Description
A gaping hole in the mountainside northeast of the village marks the entrance to the jewel mine. Several carts sit outside the cavern. One is filled with rock and dirt pulled from the mine, the others piled with large beams of wood—new supports that were never installed after the collapse.
If the characters explore during the day, the first 30 feet inside the mine are dimly lit, and anything beyond 30 feet is in darkness. Cart wheels have carved shallow ruts in the dirt floor leading to the back of the mine, where the cave-in was never fully excavated. Smaller tunnels branch off from the main shaft
M1. Main Tunnel
The mine is dark and damp, and you hear the sound of dripping water echoing from deep within. The light fades faster than it should as you move deeper, until you’re wrapped ingloom and shadow.
The main tunnel heads into the mountain, ending at a pile of rubble left over from the cave-in.

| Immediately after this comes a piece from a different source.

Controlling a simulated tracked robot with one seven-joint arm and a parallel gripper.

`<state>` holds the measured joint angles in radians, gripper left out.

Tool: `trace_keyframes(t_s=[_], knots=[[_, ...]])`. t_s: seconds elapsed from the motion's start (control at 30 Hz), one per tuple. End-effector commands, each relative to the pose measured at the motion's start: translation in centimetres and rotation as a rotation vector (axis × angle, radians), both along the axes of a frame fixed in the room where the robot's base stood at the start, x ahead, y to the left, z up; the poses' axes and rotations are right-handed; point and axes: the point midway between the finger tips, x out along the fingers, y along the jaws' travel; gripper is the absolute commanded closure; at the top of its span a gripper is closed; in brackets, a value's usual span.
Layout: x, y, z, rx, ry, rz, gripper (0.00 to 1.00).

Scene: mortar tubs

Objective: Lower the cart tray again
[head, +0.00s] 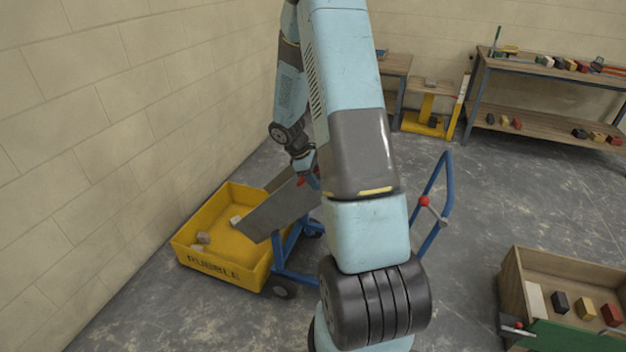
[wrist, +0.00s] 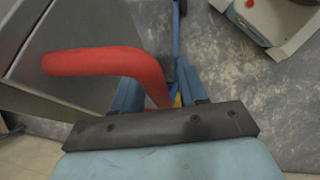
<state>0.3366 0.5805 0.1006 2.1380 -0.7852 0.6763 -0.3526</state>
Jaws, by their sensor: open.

Secondary hallways branch off to the left and the right.
M2. Southern Wing
This tunnel ends at a small chamber that holds worn picks, rusty shovels, and two hand carts filled with debris and rags.
The tools were left behind by the workers in the wake of the disaster.
Characters who look up see scores of bats hanging from the 20-foot-high ceiling. If bright light is shone at them or if someone makes a noise louder than a whisper, the bats coalesce into three hostile swarms of bats.
M3. Northern Wing
This tunnel winds back toward the entrance, and the south wall of the chamber at the end has odd divots and alcoves within the rock at various heights.
This tunnel ends abruptly. The miners intended to keep digging here, but it was abandoned after the collapse occurred.
M4. Cave-In
As the characters approach the rubble of the cave-in, they see large rocks in the pathway that they can easily move past. The tunnel gets tighter and tighter until they come to the main body of the cave-in.
Mounds of broken rock block the tunnel, piled from ceiling to floor. The other parts of the cave-in were passable after the collapse, but this seems an impenetrable wall of earth.
Traveling farther down the tunnel is impossible here. A character who attempts to move any of the rocks must succeed on a DC 15 Dexterity saving throw or take 7 (2d6) bludgeoning damage as the rubble shifts, falling on them or sliding out from beneath their feet, sending them tumbling.
M5. Entrance to the nautral caves
The opening of this tunnel is nearly circular. Black moss covers the walls, floor, and ceiling of the tunnel as far as you can see. Within this tunnel are several branches, all of them covered in the same black moss.
The notable aspect of this tunnel is the uniform layer of black moss over everything. Characters who scrape the moss away from the rock see that the walls are smooth, not rough-carved by pick and shovel like the rest of the mine. Those tunnels were discovered after the cave-in. The moss muffles all sound, causing a lack of echoes and creating a sense of claustrophobia.
M6. Chamber of Weeping
Thick, velvety black moss covers every surface of this eight-foot-high chamber. Set into the far wall is a deep alcove.
Whenever a creature that isn’t native to this cave enters the alcove or starts its turn there, tentacles of black moss sprout from the alcove’s walls, forcing the creature to succeed on a DC 14 Dexterity saving throw to avoid being grappled by them (escape DC 14). The tentacles are an otherwise harmless magical effect and can’t be harmed, though a dispel magic spell causes them to disappear.
M7. Mossy Maze
Monsters use this moss-covered maze of tunnels, to ambush prey.
M8. Pools
This dead-end cavern opens wide, and the lingering dampness of the tunnels is pronounced in here. Moisture leaches through the moss ceiling above, forming fat droplets that fall into pools of dark water around the chamber. A sharp scent of minerals fills the air and mixes with the earthy smell of the moss. The sound of dripping doesn’t echo, but is immediately dulled by the moss-carpeted surfaces.
The pools here vary in depth: the smaller ones are a few inches deep, and the larger pools measure 2 feet at their deepest. In the subterranean darkness, the pools look black. Light sources reflect off the water as if it were a dark mirror, and the characters are unable to see below the surface.
a black pudding ooze lurk on the surface of one of the pools like an oil slick.
M9. Transformation Chamber
New scents greet you here: the musty funk of decaying fabric and old furs, and the smell of rot lingering in the stagnant air. Thick pillars of moss-covered stone support the twenty-foot-high ceiling, and waist-high stone slabs dot the cavern.